For completeness here is the url for the relevant ASAD page; you will see that it does put forward more than one option; three in fact, but two of them entail retaining the building -the third does not mention the buidling. I would contend that it makes two out of the three options impracticable.
The meeting of Islington's executive to consider the planning brief for the Ashmount Site is tonight. Oddly although there are stakeholder submissions from various bodies ASAG has not made one. Seems a strange omission to hold public meetings, brief the press, post message here (even) but then not actually put in a submission to the meeting that makes the decision. Oh, well. The mystery about what they actually want continues.
In the event it seems that I did ASAG a disservice, instead of making a submission in advance they attended the meeting and got permission to hand in a petition of over a thousand signatures which they had got people to sign saying that they favoured the site being retained for education purposes.
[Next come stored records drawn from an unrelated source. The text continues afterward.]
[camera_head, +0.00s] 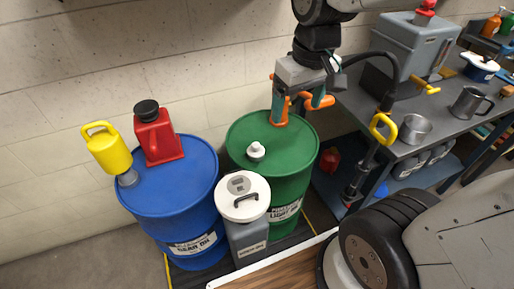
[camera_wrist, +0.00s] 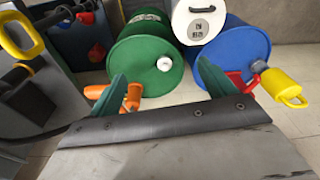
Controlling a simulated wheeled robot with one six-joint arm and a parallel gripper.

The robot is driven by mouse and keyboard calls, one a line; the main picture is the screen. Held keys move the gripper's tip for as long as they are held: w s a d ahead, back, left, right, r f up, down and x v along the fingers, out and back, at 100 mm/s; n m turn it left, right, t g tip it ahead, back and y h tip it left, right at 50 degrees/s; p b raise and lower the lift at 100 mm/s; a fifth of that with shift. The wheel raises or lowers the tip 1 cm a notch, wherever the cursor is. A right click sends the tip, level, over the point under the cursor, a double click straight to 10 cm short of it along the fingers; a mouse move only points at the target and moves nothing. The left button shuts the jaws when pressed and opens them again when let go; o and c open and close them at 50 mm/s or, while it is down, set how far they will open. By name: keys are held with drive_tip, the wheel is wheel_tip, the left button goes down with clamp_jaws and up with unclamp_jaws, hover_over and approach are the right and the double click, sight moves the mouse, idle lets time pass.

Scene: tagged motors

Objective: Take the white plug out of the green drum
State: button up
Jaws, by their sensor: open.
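The green drum (camera_head: 240,133) stands upright by the wall, and the small white plug (camera_head: 256,152) sits on its lid toward the front. In the wrist view the green drum (camera_wrist: 135,58) lies beyond my fingers, with the white plug (camera_wrist: 164,64) near the right of its lid. My gripper (camera_head: 301,99) is above the back right of the drum, apart from the plug, with its two green fingers spread. In the wrist view my gripper (camera_wrist: 163,82) is open with nothing held between the fingers.
An orange fitting (camera_head: 280,108) stands at the lid's back edge, close to my fingers. A blue drum (camera_head: 165,195) carries a red can (camera_head: 158,140) and yellow jug (camera_head: 108,150). A white-lidded container (camera_head: 243,198) stands in front. A cluttered workbench (camera_head: 450,130) is right.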

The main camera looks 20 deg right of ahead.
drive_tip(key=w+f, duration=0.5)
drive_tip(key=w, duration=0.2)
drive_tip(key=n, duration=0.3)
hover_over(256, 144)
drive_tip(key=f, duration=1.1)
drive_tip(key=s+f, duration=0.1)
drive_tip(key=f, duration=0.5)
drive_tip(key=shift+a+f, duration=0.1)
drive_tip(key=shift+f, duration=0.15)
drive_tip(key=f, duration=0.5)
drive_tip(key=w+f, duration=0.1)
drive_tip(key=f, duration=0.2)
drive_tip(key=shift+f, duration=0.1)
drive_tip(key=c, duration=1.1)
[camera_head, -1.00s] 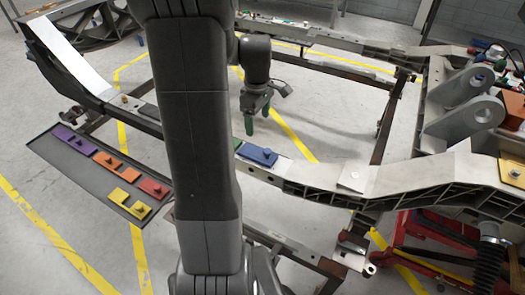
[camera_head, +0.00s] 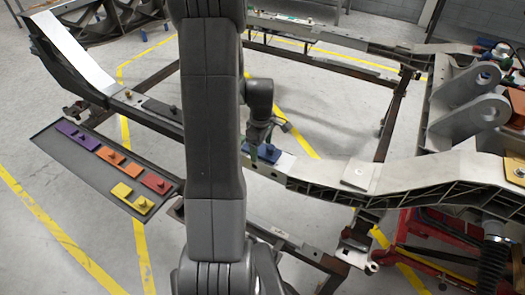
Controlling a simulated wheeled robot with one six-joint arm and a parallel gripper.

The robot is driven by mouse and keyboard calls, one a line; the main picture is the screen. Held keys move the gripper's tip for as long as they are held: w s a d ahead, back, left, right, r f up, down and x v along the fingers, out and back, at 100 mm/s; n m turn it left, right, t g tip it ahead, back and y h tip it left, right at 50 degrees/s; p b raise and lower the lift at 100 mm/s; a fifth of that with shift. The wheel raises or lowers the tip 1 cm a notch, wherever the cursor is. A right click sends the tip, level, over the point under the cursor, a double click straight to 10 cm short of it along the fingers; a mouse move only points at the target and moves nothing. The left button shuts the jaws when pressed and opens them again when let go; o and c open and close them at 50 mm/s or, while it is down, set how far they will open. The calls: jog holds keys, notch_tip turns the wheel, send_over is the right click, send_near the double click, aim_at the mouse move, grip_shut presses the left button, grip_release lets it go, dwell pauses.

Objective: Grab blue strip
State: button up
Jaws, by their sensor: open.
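The blue strip (camera_head: 268,153) with a small knob lies flat on the grey chassis rail, just right of my arm's column. My gripper (camera_head: 260,142) hangs pointing down at the strip, close to its knob and upper edge. Its jaws are open. My arm hides part of the fingers and the rail to the left. I cannot tell whether the fingertips touch the strip.
A dark tray (camera_head: 72,164) on the left holds a purple strip (camera_head: 77,135), an orange strip (camera_head: 117,159), a red strip (camera_head: 156,183) and a yellow strip (camera_head: 132,198). The grey chassis rail (camera_head: 330,172) runs rightward. Open floor lies inside the frame.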

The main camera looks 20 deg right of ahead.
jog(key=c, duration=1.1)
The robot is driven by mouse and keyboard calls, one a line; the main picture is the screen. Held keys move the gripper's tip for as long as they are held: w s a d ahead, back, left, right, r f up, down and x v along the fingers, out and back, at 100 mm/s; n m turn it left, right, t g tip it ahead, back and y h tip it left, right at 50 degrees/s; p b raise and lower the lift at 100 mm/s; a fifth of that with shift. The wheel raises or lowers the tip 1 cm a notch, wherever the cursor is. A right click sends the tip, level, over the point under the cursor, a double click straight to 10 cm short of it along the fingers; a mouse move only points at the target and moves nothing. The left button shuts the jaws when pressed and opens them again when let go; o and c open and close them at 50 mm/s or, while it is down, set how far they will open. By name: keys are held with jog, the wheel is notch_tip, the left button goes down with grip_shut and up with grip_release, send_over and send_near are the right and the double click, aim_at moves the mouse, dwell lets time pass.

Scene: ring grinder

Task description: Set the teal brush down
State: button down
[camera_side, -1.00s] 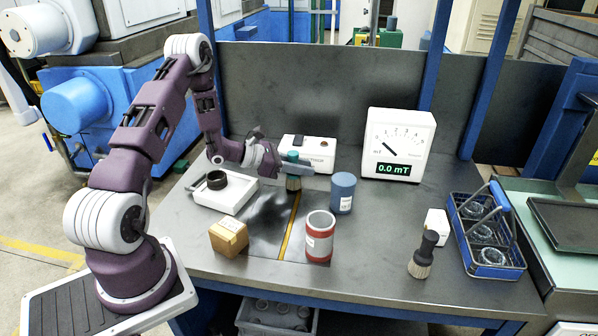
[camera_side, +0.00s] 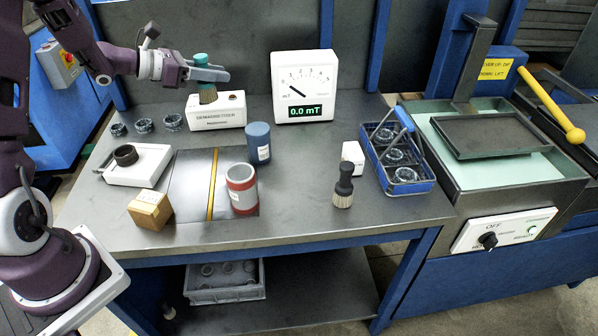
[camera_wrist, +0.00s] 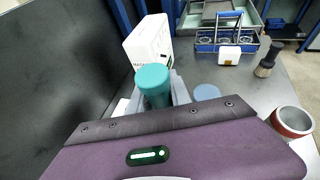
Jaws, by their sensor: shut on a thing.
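The teal brush (camera_side: 202,59) has a teal handle top and brown bristles that point down. My gripper (camera_side: 208,74) is shut on it and holds it upright. In the side view the bristles overlap the top of the white demagnetizer box (camera_side: 217,120); I cannot tell whether they touch it. In the wrist view the teal handle (camera_wrist: 153,80) stands between the fingers, and its bristles are hidden.
A white meter (camera_side: 304,85) reading 0.0 mT stands right of the box. A blue cylinder (camera_side: 258,143), red can (camera_side: 242,190), dark brush (camera_side: 344,187) and blue basket (camera_side: 401,172) stand on the bench. Bare bench lies between cylinder and dark brush.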

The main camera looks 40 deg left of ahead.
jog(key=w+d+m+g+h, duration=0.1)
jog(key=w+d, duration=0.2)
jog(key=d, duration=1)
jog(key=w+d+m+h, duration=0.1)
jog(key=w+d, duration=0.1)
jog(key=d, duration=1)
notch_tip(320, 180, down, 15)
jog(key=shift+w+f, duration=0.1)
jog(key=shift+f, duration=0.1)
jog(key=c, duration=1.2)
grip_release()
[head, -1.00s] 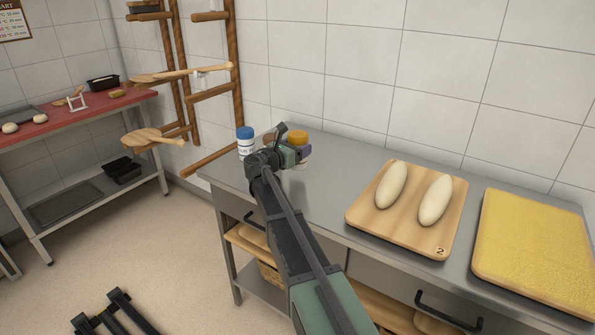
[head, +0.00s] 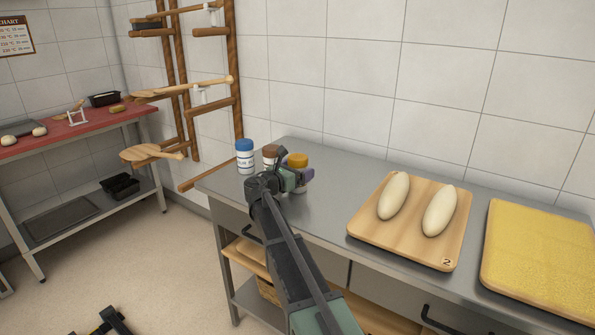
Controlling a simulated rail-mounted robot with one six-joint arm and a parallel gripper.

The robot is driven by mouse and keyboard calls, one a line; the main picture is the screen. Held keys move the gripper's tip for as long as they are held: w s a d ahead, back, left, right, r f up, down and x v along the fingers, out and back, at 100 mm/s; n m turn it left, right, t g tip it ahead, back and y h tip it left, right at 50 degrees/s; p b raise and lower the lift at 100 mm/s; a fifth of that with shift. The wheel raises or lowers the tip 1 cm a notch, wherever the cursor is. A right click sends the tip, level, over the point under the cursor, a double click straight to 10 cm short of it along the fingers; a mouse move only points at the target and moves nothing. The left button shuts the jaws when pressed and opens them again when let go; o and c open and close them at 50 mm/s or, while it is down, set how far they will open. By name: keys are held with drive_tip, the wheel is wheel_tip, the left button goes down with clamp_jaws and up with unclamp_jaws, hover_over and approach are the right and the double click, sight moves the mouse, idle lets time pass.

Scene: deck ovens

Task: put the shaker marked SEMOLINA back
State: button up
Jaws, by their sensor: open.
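Three shakers stand together at the far left end of the steel counter (head: 335,185). One is white with a blue cap (head: 244,157), one has a brown cap (head: 270,151), and one has an orange-yellow cap (head: 297,160). I cannot read SEMOLINA on any of them; the blue-capped one's label is too small to read. My gripper (head: 296,178) is open, close in front of the orange-capped shaker and hiding much of its body. I cannot tell whether the fingers are around it or touching it. The brown-capped shaker is also partly hidden by my gripper.
A wooden board (head: 408,247) with two dough loaves lies on the counter, and a yellow-covered tray (head: 540,262) is farther right. A wooden peel rack (head: 233,95) stands against the left wall beside a red-topped table (head: 75,127). The counter between shakers and board is clear.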

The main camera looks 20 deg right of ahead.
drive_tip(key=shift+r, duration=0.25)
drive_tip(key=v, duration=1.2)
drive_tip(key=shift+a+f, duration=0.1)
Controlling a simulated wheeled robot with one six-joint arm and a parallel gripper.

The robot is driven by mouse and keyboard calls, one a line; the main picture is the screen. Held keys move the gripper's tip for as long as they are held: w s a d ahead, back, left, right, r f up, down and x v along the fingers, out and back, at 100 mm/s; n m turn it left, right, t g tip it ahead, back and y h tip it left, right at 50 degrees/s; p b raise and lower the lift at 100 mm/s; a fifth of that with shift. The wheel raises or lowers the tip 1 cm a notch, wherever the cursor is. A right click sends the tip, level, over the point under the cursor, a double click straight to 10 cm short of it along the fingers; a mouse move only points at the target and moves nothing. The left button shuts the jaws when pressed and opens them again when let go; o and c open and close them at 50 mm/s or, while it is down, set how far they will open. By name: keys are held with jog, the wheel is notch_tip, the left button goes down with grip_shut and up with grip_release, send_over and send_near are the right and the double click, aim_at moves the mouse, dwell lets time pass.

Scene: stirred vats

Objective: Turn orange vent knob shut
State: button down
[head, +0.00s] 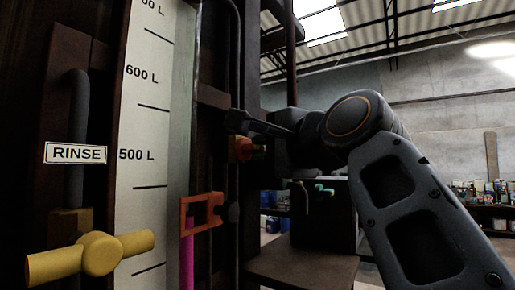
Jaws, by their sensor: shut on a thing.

What happened got press coverage, in the Islington Tribune, thus:-
The person who addressed the meeting was Francis Wilkinson. (After the meeting I had emails from a couple of people who had been there telling me that for some reason Francis had chosen to attack the quality of education being provided by Ashmount. I found this baffling because I could not see how the performance of the current school, which is in any case has been attested to by OFSTED for some time as "Good" had any relevance to what happened to the site after it left. as it happens, despite Francis having been understood by a number of people present, including the reporters from two separate newspapers, to be making an attack on the schools standards, this has since been denied by ASAG. They say that on the contrary they were complimenting the school. Obviously some division of opinion here.)